How Signals Communicate?

To delve even deeper, traffic signals should be interconnected to form a network to ensure optimal performance.  Since roadways already function as a network, it makes sense for the technology responsible for directing traffic on these roads to communicate the same way.  Traffic issues don’t occur in isolation; if they did, we wouldn’t need to listen to the traffic reports during our morning or evening commutes.

Traffic runs best when signals are interconnected and work together in a synchronized manner. Common media used for interconnection include wireless, fiber-optic cable, and twisted pair copper conductors. Often, this communication network covers the entire city and terminates at the office of the traffic engineer.

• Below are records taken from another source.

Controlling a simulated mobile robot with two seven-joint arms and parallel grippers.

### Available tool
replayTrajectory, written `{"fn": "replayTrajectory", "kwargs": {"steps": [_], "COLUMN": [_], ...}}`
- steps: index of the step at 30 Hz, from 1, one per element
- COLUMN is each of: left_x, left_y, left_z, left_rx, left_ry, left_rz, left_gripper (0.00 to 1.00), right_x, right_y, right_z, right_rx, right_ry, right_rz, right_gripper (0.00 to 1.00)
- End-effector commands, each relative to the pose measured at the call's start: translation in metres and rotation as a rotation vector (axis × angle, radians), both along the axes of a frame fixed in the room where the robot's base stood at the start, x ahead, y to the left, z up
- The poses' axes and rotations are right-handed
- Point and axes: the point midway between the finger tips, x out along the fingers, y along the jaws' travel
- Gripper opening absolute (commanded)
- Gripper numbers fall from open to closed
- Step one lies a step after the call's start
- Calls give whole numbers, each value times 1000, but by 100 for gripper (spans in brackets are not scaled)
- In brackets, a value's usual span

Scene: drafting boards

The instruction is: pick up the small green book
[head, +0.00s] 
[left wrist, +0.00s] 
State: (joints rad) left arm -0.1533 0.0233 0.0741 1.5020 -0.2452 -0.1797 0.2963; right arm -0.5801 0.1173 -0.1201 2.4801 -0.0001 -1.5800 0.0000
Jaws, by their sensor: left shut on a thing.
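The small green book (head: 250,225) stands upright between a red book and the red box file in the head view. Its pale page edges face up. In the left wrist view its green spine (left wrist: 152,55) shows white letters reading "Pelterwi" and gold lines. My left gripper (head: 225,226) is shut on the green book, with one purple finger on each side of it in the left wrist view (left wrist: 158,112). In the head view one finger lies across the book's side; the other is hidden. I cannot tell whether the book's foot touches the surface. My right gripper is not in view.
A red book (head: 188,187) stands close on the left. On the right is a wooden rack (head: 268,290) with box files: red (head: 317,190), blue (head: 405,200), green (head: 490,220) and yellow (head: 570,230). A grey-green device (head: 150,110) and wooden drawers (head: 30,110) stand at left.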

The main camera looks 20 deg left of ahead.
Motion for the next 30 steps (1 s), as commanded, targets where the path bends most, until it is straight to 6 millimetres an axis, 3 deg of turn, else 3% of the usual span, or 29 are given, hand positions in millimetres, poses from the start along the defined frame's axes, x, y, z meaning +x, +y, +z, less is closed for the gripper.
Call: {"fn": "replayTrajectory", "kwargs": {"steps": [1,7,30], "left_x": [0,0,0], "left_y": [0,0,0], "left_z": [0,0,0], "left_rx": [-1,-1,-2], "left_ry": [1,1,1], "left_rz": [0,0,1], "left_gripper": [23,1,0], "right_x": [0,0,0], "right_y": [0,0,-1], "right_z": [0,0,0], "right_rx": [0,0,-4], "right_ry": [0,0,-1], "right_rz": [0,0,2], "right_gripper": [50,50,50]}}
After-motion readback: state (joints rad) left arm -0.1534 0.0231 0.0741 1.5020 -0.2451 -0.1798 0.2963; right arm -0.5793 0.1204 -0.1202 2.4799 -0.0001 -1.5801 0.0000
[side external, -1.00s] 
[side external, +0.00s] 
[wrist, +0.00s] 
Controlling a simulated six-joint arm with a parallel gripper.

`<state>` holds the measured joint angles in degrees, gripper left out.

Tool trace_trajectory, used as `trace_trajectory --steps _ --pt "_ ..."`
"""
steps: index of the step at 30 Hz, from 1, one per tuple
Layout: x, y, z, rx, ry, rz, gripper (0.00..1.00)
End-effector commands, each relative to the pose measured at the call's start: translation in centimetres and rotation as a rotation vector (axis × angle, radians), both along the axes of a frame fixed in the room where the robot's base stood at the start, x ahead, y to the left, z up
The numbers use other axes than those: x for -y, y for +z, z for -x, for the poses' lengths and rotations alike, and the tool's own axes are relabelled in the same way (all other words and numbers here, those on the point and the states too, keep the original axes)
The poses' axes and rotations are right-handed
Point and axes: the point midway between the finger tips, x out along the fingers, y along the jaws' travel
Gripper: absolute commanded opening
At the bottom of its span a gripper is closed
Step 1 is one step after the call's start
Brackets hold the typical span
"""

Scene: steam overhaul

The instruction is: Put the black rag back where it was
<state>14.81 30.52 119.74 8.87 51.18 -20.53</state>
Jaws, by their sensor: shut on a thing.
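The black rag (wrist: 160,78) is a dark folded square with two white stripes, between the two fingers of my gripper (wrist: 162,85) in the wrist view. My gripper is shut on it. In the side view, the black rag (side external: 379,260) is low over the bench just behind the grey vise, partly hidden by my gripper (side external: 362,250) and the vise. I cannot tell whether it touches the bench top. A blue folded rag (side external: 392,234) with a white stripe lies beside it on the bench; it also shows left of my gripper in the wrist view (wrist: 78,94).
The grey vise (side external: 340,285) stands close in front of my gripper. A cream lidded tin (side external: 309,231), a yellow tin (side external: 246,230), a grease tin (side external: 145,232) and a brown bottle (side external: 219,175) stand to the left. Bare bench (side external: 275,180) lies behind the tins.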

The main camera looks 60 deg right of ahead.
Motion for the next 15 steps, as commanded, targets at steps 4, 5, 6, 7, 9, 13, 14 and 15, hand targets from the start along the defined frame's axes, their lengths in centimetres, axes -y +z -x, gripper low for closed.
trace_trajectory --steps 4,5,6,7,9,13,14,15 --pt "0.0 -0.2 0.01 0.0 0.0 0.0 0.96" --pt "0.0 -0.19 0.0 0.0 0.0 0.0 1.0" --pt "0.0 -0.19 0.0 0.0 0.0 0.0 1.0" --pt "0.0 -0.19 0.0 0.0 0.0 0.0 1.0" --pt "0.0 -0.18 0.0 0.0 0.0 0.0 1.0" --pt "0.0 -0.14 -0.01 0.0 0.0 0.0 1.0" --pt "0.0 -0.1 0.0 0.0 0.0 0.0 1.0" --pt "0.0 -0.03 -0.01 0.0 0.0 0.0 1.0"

Interconnection provides the engineer with remote access to the signal but synchronization is not perfect. Nevertheless, the overall effect of networking signals maximizes the efficiency of signal performance.


We hope you’ve begun to understand some of the technical reasons behind the difficulty of optimizing traffic signals.  The foundational equation behind most of the software models is flawed, and furthermore, the process of synchronizing the signals based upon those flawed equations is itself a time consuming and expensive endeavor. 

Since synchronizing traffic signals in this traditional manner is so inefficient, between 70 and 90 percent of traffic signals in the United States are not synchronized.  In fact, the National Transportation Operation Coalition grades U.S. traffic signal operation a grade D.